# Given material:
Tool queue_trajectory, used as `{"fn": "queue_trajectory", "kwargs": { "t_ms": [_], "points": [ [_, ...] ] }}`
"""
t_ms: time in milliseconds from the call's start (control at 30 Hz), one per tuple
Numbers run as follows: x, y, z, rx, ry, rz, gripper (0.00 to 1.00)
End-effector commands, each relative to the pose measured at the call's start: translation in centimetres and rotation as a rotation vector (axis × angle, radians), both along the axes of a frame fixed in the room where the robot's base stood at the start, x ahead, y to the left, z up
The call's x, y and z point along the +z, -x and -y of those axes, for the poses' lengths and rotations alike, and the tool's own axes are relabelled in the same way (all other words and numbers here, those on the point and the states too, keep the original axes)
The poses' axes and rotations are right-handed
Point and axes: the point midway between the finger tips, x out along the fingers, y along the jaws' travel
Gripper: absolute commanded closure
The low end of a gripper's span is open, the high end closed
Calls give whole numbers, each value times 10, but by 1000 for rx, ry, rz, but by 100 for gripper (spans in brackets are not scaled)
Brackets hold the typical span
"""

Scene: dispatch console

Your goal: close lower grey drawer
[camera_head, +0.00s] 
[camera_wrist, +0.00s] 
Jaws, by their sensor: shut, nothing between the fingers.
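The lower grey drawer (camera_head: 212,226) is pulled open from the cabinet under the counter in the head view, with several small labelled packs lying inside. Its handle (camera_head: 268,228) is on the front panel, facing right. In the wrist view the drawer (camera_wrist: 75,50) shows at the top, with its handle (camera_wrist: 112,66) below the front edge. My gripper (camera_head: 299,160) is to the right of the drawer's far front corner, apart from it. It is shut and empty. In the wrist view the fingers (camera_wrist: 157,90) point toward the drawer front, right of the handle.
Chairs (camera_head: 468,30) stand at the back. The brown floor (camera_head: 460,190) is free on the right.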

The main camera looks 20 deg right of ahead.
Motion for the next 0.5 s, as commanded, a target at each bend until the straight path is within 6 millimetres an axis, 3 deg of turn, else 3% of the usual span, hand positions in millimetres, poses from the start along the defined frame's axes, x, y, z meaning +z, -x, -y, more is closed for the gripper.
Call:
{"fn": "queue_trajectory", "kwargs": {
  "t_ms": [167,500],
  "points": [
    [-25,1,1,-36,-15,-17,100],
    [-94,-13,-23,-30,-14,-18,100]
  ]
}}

# Problem:
Report how many lines of the listing above include the word "rotations". Say nothing but the number.

# Finished exercise:
2